Dan Wesson builds excellent pistols, but they are, indeed, expensive. Dan Wesson pistols are not your rack grade but are hand-fitted guns built with forged materials and no MIM steel. When that sort of time and cost of materials is involved, you have to expect the price to reflect it in the end product. The new Kodiak proved to be reliable over some 400 rounds of various types of defensive and range ammunition, and plenty accurate. I see this pistol serving well in a few roles, while home defense and concealed carry a possibility it is a large handgun. For the trail, woods, and hunting applications this pistol would genuinely shine. Many states regulate handgun barrels to be at least six inches to be legal for hunting, and the Kodiak satisfies that with some to spare The 10mm Auto is a formidable cartridge for defensive and hunting with a myriad of ammunition available to suit a particular application.

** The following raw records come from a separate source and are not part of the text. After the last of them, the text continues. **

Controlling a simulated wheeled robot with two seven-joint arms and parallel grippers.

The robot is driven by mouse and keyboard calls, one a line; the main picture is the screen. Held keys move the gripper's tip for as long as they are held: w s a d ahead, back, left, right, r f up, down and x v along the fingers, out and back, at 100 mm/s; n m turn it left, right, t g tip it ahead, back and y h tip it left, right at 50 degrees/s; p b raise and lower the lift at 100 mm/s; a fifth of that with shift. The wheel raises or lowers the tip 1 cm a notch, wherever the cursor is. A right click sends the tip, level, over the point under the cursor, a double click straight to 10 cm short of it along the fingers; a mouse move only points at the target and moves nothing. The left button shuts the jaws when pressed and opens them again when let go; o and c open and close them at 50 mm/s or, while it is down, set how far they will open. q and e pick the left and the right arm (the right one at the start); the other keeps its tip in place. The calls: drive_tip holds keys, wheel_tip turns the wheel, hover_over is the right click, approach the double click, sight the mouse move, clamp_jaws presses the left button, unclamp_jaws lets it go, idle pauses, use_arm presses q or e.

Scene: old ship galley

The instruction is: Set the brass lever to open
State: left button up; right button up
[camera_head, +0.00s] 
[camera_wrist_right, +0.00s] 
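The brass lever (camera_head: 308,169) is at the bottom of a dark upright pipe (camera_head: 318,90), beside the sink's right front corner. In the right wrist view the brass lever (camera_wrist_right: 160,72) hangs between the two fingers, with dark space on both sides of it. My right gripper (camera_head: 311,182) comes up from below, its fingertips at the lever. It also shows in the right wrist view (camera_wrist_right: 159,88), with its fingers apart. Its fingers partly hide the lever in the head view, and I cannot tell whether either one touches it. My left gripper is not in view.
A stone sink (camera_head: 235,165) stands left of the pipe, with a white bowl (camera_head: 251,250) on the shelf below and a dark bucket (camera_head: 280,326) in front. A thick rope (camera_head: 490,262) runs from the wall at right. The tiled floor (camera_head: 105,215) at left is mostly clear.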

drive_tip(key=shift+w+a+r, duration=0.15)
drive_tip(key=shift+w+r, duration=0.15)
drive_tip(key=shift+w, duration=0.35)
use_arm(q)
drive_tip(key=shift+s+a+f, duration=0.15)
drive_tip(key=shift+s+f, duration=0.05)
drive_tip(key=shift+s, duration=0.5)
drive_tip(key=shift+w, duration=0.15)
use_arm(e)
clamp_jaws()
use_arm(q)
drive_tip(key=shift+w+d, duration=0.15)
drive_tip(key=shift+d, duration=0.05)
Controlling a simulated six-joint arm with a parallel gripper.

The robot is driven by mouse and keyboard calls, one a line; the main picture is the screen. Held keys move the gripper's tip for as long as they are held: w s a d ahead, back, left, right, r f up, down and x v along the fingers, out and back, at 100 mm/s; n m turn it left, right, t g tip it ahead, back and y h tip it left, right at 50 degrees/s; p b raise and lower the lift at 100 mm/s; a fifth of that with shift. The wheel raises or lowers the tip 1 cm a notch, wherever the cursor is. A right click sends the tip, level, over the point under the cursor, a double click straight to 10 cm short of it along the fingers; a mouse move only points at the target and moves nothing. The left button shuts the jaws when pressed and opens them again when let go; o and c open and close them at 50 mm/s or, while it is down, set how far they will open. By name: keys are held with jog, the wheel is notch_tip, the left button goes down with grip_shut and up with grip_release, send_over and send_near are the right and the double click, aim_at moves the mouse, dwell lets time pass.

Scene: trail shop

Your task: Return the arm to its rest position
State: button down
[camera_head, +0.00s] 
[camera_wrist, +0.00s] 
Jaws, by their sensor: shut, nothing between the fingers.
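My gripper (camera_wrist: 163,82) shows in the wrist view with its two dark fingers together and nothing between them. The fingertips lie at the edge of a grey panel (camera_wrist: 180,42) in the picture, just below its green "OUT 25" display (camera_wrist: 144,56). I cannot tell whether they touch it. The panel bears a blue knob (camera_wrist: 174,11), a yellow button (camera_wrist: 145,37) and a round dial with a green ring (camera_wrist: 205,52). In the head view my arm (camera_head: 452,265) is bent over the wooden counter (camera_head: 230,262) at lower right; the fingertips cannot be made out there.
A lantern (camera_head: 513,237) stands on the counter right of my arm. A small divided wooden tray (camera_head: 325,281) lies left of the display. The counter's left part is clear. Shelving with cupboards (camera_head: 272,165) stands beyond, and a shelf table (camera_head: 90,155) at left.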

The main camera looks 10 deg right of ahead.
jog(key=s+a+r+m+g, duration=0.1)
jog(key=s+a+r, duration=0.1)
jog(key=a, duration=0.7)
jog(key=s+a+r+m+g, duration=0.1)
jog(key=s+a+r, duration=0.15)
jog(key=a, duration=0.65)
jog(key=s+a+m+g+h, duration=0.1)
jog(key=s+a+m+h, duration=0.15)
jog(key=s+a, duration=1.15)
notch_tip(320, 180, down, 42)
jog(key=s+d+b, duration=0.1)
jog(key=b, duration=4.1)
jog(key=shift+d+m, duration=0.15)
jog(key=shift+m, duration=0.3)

If you were into handgun hunting, the Kodiak would be well at home as a secondary or primary firearm. You could swap in some defensive ammunition if you had to head into town and not be empty-handed. With the addition of the accessory rail and ambidextrous thumb safety, the Kodiak is set apart from the other longslide Dan Wesson 10mm Auto, the Bruin as reviewed here. The Kodiak I reviewed is a bi-tone but can also be had in black still with bronze controls. I am completely satisfied with the Kodiak and believe this is an excellent addition to the Dan Wesson line of fine handguns.